The third tier, referred to as One-to-Many ABM, is meant to address the rest of the accounts on your list. This list can be as large as 1000-5000 accounts, so your tactics here are very similar to your typical inbound strategies.
However, by leveraging your various account segments you can be targeted with your email outreach, using messaging and content that’s more focused on the topics and industries that your accounts are interested in. For example, you can run email campaigns focused on specific verticals, topics or geographic areas.
We’ve created a simple template that you can use to map out your strategy, following the three tiers outlined above.

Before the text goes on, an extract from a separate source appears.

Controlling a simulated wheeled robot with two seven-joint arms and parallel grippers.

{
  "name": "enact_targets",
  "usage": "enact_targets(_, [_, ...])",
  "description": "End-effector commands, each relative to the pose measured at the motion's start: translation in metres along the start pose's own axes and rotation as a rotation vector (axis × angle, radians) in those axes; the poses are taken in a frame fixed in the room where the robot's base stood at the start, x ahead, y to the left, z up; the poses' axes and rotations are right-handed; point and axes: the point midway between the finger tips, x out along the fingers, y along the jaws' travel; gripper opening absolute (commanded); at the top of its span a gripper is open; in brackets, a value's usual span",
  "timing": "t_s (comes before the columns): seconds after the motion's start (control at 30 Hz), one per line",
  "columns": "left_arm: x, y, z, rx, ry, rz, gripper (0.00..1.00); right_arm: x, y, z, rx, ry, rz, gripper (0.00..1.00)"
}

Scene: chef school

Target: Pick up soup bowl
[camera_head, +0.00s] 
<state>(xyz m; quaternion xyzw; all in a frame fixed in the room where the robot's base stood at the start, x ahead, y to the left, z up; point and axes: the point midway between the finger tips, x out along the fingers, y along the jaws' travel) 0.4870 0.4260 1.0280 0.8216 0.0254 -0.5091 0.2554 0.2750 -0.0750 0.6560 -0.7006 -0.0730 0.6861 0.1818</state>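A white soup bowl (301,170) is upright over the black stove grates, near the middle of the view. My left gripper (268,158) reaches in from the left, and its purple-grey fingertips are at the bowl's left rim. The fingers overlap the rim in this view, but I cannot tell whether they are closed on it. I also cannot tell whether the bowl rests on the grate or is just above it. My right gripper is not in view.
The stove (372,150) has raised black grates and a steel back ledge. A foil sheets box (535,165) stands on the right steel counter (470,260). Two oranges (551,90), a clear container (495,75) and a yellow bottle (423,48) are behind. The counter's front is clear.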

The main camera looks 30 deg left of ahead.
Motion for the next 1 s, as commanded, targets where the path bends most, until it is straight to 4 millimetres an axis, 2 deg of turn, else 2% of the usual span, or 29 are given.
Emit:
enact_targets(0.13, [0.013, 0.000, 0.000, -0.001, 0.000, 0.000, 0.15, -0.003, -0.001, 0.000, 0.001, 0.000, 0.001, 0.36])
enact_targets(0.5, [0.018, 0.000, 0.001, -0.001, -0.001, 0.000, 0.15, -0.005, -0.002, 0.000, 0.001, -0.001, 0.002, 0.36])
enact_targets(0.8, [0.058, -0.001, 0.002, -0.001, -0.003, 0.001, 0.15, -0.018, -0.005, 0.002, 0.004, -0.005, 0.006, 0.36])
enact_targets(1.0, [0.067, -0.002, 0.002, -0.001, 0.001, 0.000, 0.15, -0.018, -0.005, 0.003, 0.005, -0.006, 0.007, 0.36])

Defining Attributes to Segment and Target Your Accounts
An important step, especially in tiers two and three, is defining common attributes among your accounts so you can effectively segment them. With your account list now broken into manageable tiers, you can start to think about how you’ll go about marketing to each. For tier two and three accounts, you’ll need a way to effectively target them at scale, which is going to require segmenting them into marketable groups.
The best way to do this is by referencing or creating a list of common attributes between them. For example, a lot of your target accounts may use the same piece of technology, be from the same industry, or live in the same geographic region. All of these are valuable when it comes to deciding how to target your marketing campaigns.
The Key to ABM
Any modern B2B demand generation or revenue marketing team is either investing in ABM, or seriously thinking about it, and the reason is obvious—it works. But as you’ve learned, the key to ABM is having a scalable strategy around how you define your target account list, how your break that list into manageable tiers, and how you effectively segment your accounts into marketable groups based on common attributes.
If you’re already approaching ABM through this lens, kudos to you. If not, get out there and start building your team’s ABM strategy.